GIVEN INSTRUCTION
Every entry that follows needs to be repeated exactly.

Extracted data entries

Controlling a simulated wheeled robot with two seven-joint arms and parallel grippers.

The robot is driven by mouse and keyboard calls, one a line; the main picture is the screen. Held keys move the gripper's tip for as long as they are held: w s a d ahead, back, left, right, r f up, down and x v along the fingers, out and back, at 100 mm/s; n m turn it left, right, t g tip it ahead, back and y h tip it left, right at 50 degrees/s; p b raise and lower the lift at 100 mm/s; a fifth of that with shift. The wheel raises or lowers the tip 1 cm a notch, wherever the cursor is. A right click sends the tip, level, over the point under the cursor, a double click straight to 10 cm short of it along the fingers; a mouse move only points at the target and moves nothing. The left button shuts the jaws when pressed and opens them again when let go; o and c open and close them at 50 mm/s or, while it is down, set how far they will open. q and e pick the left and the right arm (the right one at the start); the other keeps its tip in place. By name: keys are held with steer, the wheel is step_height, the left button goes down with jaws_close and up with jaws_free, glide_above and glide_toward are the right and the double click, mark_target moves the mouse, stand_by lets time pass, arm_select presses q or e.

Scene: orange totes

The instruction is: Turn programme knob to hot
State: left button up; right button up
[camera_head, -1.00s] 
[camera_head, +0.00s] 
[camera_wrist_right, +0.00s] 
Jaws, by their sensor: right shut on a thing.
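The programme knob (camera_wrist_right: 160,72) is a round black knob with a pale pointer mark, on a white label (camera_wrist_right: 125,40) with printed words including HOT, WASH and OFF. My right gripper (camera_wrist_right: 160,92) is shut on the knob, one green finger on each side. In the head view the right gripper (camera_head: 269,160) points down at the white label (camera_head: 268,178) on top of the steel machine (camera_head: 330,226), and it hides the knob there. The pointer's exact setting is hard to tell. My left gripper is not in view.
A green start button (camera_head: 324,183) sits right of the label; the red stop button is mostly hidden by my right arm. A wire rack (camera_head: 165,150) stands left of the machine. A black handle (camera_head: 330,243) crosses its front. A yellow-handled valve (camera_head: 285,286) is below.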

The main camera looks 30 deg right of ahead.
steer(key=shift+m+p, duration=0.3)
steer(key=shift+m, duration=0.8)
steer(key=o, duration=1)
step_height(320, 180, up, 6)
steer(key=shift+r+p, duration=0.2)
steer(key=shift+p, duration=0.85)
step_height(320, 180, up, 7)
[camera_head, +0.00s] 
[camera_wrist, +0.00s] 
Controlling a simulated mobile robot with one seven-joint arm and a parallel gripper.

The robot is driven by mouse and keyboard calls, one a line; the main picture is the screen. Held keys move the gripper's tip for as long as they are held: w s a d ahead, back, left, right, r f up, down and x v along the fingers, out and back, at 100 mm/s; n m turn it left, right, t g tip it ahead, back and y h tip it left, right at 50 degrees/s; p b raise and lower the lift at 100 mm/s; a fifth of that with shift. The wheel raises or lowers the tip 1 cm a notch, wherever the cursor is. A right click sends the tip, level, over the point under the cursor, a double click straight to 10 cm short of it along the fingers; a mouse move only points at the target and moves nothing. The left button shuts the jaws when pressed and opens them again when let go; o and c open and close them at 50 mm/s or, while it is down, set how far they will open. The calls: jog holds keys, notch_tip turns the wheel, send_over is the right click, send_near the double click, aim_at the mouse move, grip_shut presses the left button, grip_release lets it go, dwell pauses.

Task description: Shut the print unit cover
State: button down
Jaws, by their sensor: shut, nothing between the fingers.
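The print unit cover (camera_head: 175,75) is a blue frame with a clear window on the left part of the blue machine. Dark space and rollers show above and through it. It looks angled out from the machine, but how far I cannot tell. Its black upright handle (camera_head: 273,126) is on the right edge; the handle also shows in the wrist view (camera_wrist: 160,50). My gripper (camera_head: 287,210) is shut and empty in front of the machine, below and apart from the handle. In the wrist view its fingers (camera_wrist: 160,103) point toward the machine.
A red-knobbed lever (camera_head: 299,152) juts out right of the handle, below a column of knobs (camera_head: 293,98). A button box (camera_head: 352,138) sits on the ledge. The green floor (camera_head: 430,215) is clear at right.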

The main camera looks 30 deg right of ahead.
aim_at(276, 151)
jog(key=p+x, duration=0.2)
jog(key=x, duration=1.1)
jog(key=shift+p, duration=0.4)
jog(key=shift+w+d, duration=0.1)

SOLUTION BELOW
Controlling a simulated wheeled robot with two seven-joint arms and parallel grippers.

The robot is driven by mouse and keyboard calls, one a line; the main picture is the screen. Held keys move the gripper's tip for as long as they are held: w s a d ahead, back, left, right, r f up, down and x v along the fingers, out and back, at 100 mm/s; n m turn it left, right, t g tip it ahead, back and y h tip it left, right at 50 degrees/s; p b raise and lower the lift at 100 mm/s; a fifth of that with shift. The wheel raises or lowers the tip 1 cm a notch, wherever the cursor is. A right click sends the tip, level, over the point under the cursor, a double click straight to 10 cm short of it along the fingers; a mouse move only points at the target and moves nothing. The left button shuts the jaws when pressed and opens them again when let go; o and c open and close them at 50 mm/s or, while it is down, set how far they will open. q and e pick the left and the right arm (the right one at the start); the other keeps its tip in place. By name: keys are held with steer, the wheel is step_height, the left button goes down with jaws_close and up with jaws_free, glide_above and glide_toward are the right and the double click, mark_target moves the mouse, stand_by lets time pass, arm_select presses q or e.

Scene: orange totes

The instruction is: Turn programme knob to hot
State: left button up; right button up
[camera_head, -1.00s] 
[camera_head, +0.00s] 
[camera_wrist_right, +0.00s] 
Jaws, by their sensor: right shut on a thing.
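The programme knob (camera_wrist_right: 160,72) is a round black knob with a pale pointer mark, on a white label (camera_wrist_right: 125,40) with printed words including HOT, WASH and OFF. My right gripper (camera_wrist_right: 160,92) is shut on the knob, one green finger on each side. In the head view the right gripper (camera_head: 269,160) points down at the white label (camera_head: 268,178) on top of the steel machine (camera_head: 330,226), and it hides the knob there. The pointer's exact setting is hard to tell. My left gripper is not in view.
A green start button (camera_head: 324,183) sits right of the label; the red stop button is mostly hidden by my right arm. A wire rack (camera_head: 165,150) stands left of the machine. A black handle (camera_head: 330,243) crosses its front. A yellow-handled valve (camera_head: 285,286) is below.

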The main camera looks 30 deg right of ahead.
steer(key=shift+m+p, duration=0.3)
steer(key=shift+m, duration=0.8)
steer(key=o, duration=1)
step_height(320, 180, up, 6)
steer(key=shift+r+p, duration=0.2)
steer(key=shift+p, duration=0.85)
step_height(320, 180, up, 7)
[camera_head, +0.00s] 
[camera_wrist, +0.00s] 
Controlling a simulated mobile robot with one seven-joint arm and a parallel gripper.

The robot is driven by mouse and keyboard calls, one a line; the main picture is the screen. Held keys move the gripper's tip for as long as they are held: w s a d ahead, back, left, right, r f up, down and x v along the fingers, out and back, at 100 mm/s; n m turn it left, right, t g tip it ahead, back and y h tip it left, right at 50 degrees/s; p b raise and lower the lift at 100 mm/s; a fifth of that with shift. The wheel raises or lowers the tip 1 cm a notch, wherever the cursor is. A right click sends the tip, level, over the point under the cursor, a double click straight to 10 cm short of it along the fingers; a mouse move only points at the target and moves nothing. The left button shuts the jaws when pressed and opens them again when let go; o and c open and close them at 50 mm/s or, while it is down, set how far they will open. The calls: jog holds keys, notch_tip turns the wheel, send_over is the right click, send_near the double click, aim_at the mouse move, grip_shut presses the left button, grip_release lets it go, dwell pauses.

Task description: Shut the print unit cover
State: button down
Jaws, by their sensor: shut, nothing between the fingers.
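The print unit cover (camera_head: 175,75) is a blue frame with a clear window on the left part of the blue machine. Dark space and rollers show above and through it. It looks angled out from the machine, but how far I cannot tell. Its black upright handle (camera_head: 273,126) is on the right edge; the handle also shows in the wrist view (camera_wrist: 160,50). My gripper (camera_head: 287,210) is shut and empty in front of the machine, below and apart from the handle. In the wrist view its fingers (camera_wrist: 160,103) point toward the machine.
A red-knobbed lever (camera_head: 299,152) juts out right of the handle, below a column of knobs (camera_head: 293,98). A button box (camera_head: 352,138) sits on the ledge. The green floor (camera_head: 430,215) is clear at right.

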The main camera looks 30 deg right of ahead.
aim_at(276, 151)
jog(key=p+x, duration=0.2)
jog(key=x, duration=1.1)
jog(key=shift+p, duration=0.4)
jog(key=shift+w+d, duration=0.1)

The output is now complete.